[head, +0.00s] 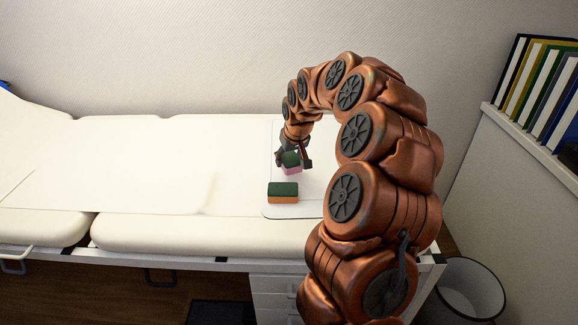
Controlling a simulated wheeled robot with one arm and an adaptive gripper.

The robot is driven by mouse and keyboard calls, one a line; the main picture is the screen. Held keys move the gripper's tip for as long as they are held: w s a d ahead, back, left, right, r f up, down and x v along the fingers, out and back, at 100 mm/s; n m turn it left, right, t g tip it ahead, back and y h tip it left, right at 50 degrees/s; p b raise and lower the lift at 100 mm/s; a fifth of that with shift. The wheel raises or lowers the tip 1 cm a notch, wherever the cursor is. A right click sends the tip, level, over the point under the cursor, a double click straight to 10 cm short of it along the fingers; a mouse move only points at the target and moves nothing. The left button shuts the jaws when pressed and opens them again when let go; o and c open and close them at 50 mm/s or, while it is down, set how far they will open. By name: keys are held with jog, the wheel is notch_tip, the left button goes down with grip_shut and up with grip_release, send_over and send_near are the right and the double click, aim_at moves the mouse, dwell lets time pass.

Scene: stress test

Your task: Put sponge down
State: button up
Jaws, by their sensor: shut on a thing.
___
Nothing but the lines from the line with "Controlling a simulated" to the last line of the listing above should appear; please retype them exactly, both ends included.

Controlling a simulated wheeled robot with one arm and an adaptive gripper.

The robot is driven by mouse and keyboard calls, one a line; the main picture is the screen. Held keys move the gripper's tip for as long as they are held: w s a d ahead, back, left, right, r f up, down and x v along the fingers, out and back, at 100 mm/s; n m turn it left, right, t g tip it ahead, back and y h tip it left, right at 50 degrees/s; p b raise and lower the lift at 100 mm/s; a fifth of that with shift. The wheel raises or lowers the tip 1 cm a notch, wherever the cursor is. A right click sends the tip, level, over the point under the cursor, a double click straight to 10 cm short of it along the fingers; a mouse move only points at the target and moves nothing. The left button shuts the jaws when pressed and opens them again when let go; o and c open and close them at 50 mm/s or, while it is down, set how far they will open. By name: keys are held with jog, the wheel is notch_tip, the left button goes down with grip_shut and up with grip_release, send_over and send_near are the right and the double click, aim_at moves the mouse, dwell lets time pass.

Scene: stress test

Your task: Put sponge down
State: button up
Jaws, by their sensor: shut on a thing.

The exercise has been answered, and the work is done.